What you need to do: In the data below, locate the line containing "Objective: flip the" and the line containing "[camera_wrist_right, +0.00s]", then retype both and everything between them exactly. Pictures are not part of the copy.

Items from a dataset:
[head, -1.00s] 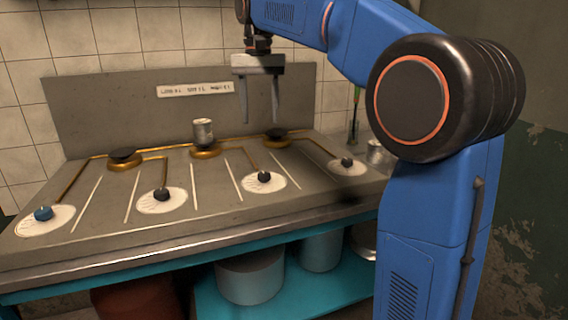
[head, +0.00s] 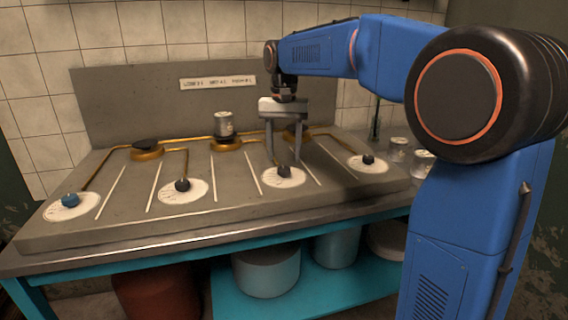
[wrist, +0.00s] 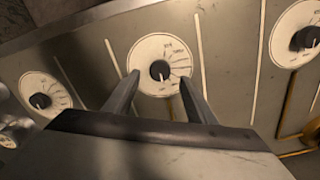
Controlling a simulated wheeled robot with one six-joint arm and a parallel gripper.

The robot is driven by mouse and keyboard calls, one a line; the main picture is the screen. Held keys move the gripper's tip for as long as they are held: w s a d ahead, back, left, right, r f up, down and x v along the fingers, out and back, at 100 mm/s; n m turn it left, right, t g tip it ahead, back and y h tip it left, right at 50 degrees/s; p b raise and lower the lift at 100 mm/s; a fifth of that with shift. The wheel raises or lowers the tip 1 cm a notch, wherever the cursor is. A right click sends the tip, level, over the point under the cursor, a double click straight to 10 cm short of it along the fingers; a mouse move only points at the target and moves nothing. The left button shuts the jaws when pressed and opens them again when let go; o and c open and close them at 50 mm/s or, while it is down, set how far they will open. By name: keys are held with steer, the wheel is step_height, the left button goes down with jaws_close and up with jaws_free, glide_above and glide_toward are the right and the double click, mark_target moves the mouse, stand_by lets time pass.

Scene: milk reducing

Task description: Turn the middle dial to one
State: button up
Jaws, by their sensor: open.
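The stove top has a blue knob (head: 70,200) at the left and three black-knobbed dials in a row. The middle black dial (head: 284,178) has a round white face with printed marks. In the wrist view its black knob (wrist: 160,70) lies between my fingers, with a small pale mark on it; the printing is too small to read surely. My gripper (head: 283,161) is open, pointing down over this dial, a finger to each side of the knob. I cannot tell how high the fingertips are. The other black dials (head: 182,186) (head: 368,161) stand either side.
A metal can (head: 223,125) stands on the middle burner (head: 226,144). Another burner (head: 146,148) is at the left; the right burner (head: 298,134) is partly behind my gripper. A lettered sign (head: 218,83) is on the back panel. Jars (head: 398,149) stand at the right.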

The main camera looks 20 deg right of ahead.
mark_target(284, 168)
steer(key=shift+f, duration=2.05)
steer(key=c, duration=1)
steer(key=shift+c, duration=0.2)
==
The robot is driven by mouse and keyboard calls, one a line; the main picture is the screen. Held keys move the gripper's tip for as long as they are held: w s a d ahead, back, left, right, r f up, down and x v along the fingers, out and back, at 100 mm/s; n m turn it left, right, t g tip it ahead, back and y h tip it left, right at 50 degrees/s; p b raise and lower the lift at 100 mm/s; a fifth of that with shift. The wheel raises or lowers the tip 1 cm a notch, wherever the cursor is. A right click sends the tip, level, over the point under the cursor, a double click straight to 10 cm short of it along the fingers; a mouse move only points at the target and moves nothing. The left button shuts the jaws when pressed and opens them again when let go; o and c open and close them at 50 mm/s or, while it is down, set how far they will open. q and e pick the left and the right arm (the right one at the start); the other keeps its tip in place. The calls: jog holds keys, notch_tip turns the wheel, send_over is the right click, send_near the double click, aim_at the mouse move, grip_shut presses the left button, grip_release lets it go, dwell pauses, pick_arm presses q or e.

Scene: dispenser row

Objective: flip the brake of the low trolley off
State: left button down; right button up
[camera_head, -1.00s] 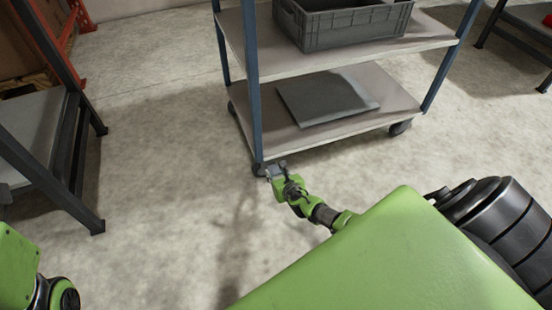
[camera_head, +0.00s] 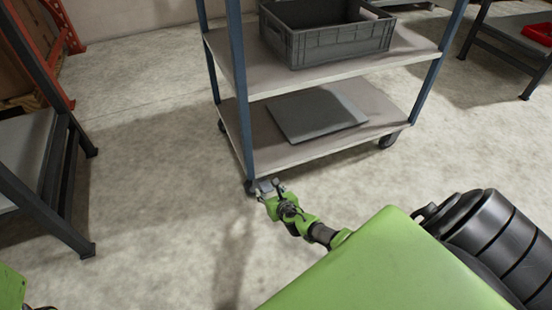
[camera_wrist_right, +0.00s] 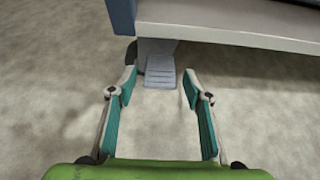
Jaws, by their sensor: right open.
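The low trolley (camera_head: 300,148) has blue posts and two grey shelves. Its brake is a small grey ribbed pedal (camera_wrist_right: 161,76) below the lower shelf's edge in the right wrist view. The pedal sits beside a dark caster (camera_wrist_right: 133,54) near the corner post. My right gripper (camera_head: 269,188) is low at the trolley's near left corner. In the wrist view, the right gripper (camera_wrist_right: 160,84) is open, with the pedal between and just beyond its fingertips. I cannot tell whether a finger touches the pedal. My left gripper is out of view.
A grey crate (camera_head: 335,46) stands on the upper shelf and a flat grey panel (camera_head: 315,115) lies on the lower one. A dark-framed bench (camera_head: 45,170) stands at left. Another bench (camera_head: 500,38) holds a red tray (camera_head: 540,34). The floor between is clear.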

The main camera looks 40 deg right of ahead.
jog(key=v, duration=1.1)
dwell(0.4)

Correct response:
Objective: flip the brake of the low trolley off
State: left button down; right button up
[camera_head, -1.00s] 
[camera_head, +0.00s] 
[camera_wrist_right, +0.00s] 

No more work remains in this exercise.